By Richard Falk* and David Krieger**
TFF PressInfo # 420
June 30, 2017
This jointly authored essay was initially published in The Hill on May 30, 2017 under the title, “Averting the Ticking Time Bomb of Nukes in North Korea.” We did not choose such a title that is doubly misleading: our contention is not that North Korea is the core of the problem, but rather the retention of nuclear weapons by all of the states pose both crises in the context of counter-proliferation geopolitics and with respect to the possession, deployment, and development of the weaponry itself; a second objection is with the title given the piece by editors at The Hill.
While acknowledging the practice of media outlets to decide on titles without seeking prior approval from authors, this title is particularly objectionable.

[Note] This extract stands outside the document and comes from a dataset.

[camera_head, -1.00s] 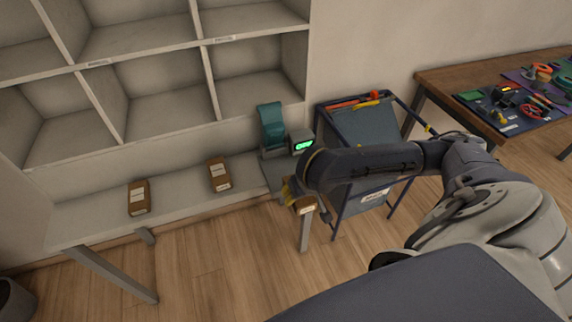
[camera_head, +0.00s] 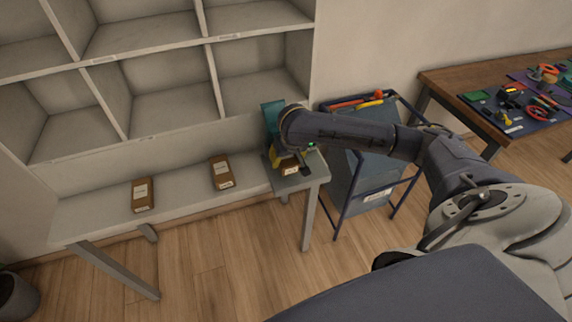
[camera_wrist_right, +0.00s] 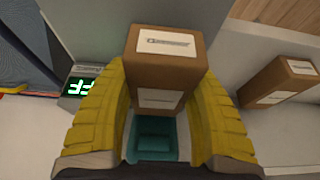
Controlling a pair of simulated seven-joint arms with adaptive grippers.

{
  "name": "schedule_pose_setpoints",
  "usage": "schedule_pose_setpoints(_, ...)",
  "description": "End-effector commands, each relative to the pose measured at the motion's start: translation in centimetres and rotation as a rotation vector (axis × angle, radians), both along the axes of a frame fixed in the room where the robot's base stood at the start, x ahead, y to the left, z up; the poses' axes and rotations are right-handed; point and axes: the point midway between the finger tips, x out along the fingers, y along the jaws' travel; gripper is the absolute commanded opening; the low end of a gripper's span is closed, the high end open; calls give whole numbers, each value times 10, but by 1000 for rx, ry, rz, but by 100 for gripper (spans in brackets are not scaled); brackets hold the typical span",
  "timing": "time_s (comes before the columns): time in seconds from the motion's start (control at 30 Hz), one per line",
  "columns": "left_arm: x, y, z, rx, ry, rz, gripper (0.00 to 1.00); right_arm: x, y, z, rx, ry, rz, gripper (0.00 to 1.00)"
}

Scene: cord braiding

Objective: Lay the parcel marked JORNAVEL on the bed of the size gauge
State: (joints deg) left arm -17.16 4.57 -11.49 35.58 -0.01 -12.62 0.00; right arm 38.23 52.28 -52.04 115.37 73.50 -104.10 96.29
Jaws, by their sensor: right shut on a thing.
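My right gripper (camera_head: 283,160) is shut on a brown parcel (camera_head: 290,169), which also shows in the right wrist view (camera_wrist_right: 165,72) between the yellow fingers. It has white labels; their print is too small to read. The size gauge has a teal part (camera_head: 270,114), a small display (camera_wrist_right: 78,86) with green characters and a grey bed (camera_head: 300,184). The held parcel is over the bed; I cannot tell whether it touches it. My arm partly hides the gauge in the head view. My left gripper is not in view.
Two other brown parcels lie on the shelf counter, one in the middle (camera_head: 221,172) and one further left (camera_head: 142,194). A blue-framed cart (camera_head: 362,180) stands right of the gauge. A wooden table (camera_head: 440,84) with tools is at far right. Pigeonholes (camera_head: 170,85) above are empty.

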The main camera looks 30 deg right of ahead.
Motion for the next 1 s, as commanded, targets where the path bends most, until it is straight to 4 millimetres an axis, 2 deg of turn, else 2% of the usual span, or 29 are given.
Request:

The term ‘nukes’ gives an almost friendly shorthand to these most horrific of weapons, and strikes a tone that trivializes what should be regarded at all times with solemnity.
Alarmingly, tensions between the United States and North Korea have again reached crisis proportions. The United States wants North Korea to curtail any further development of its nuclear weapons program, as well as to stop testing its missiles. North Korea evidently seeks to bolster its security by acquiring a sufficiently robust deterrent capability to discourage an attack by the United States.
The unpredictable leaders of both countries are pursuing extremely provocative and destabilizing patterns of behavior. Where such a dangerous interaction leads no one can now foresee. The risk of this tense situation spiralling out of control should not be minimized.
It is urgent that all governments concerned make a sober reassessment in a timely manner. The following questions need to be addressed:
• What can be done to defuse this escalating crisis?
• What should be done to prevent further crises in the future?
• What could be learned from recurrent crises involving nuclear weapons states?
It is discouraging that the White House continues to rely mainly on threat diplomacy. It has not worked in responding to North Korea’s nuclear ambitions for the past few decades, and it is crucial to try a different approach.
Currently, there are mixed signals that such a shift may be underway. President Trump has turned to China, imploring that it use its leverage to induce Kim Jong-un to back down, and has even mentioned the possibility of inviting Kim for crisis-resolving talks. Also relevant and hopeful is the election of Moon Jae-in as the new president of South Korea, and his insistent calls for improved relations with the North.
In the end, no reasonable person would opt for another war on the Korean Peninsula. The only rational alternative is diplomacy. But what kind of diplomacy?
American reliance on threat and punitive diplomacy has never succeeded in the past and is almost certain to fail now. We assuredly need diplomacy, but of a different character.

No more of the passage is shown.